Este se tornou o ponto de virada na vida de Jacó. Ele havia enfrentado anos de lutas com as pessoas, mas o tempo todo Jacó também vinha lutando em seu relacionamento com Deus. Aqui, ele finalmente conheceu Deus e recebeu sua bênção em meio à luta. Jacó recebeu um novo nome, Israel, e até renomeou o local para honrar o fato de que ali ele havia visto Deus face a face (Gn 32.30). O encontro com Esaú, que se esperava ser sinistro, aconteceu pela manhã e contradisse a expectativa temerosa de Jacó da maneira mais encantadora que se possa imaginar. Esaú correu até Jacó e o abraçou. Esaú graciosamente tentou recusar os presentes de Jacó, embora Jacó insistisse que ele os aceitasse. Jacó, transformado, disse a Esaú: “Ver a tua face é como contemplar a face de Deus” (Gn 33.10).

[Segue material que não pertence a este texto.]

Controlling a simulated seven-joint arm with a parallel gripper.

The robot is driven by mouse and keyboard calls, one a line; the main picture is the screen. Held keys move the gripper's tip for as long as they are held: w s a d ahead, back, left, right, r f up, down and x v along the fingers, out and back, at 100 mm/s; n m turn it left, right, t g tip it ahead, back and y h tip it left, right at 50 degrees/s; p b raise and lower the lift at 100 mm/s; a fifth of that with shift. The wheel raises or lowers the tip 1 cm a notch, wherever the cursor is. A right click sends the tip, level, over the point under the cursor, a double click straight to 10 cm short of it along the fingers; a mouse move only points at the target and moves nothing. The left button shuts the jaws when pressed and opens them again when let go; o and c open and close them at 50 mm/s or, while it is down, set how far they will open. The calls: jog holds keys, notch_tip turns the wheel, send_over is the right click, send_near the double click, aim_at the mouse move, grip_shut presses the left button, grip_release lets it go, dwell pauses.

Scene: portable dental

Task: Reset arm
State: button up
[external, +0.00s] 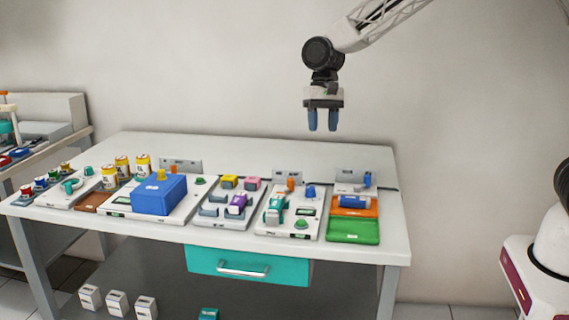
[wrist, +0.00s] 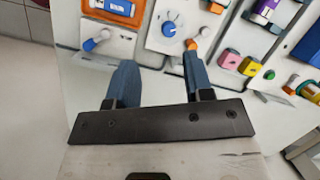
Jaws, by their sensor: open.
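My gripper (external: 323,120) is up in the air above the back edge of the white table (external: 345,256), pointing down. Its two blue fingers are apart with nothing between them. In the wrist view, my gripper (wrist: 158,78) also shows open and empty, with table devices beyond the fingertips. It touches nothing.
The table holds a blue box (external: 158,195), a teal device (external: 276,208), a purple item (external: 237,204), an orange tray (external: 366,211) with a blue cylinder (external: 353,201), and a green tray (external: 353,231). A teal drawer (external: 246,265) is shut below. The air around my gripper is clear.

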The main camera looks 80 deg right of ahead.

A identidade ambígua daquele que lutou com Jacó é uma característica deliberada da história. Ele destaca os elementos inseparáveis ​​da luta de Jacó tanto com Deus quanto com o homem. Jacó é um modelo para nós de uma verdade que está no centro de nossa fé: nossos relacionamentos com Deus e com as pessoas estão ligados. Nossa reconciliação com Deus torna possível nossa reconciliação com os outros. Da mesma forma, nessa reconciliação humana, passamos a ver e a conhecer melhor a Deus. O trabalho de reconciliação se aplica a famílias, amigos, igrejas, empresas e até grupos de pessoas e nações. Somente Cristo pode ser nossa paz, mas somos seus embaixadores para ela. Surgindo da promessa inicial de Deus a Abraão, essa é uma bênção que deve tocar o mundo inteiro.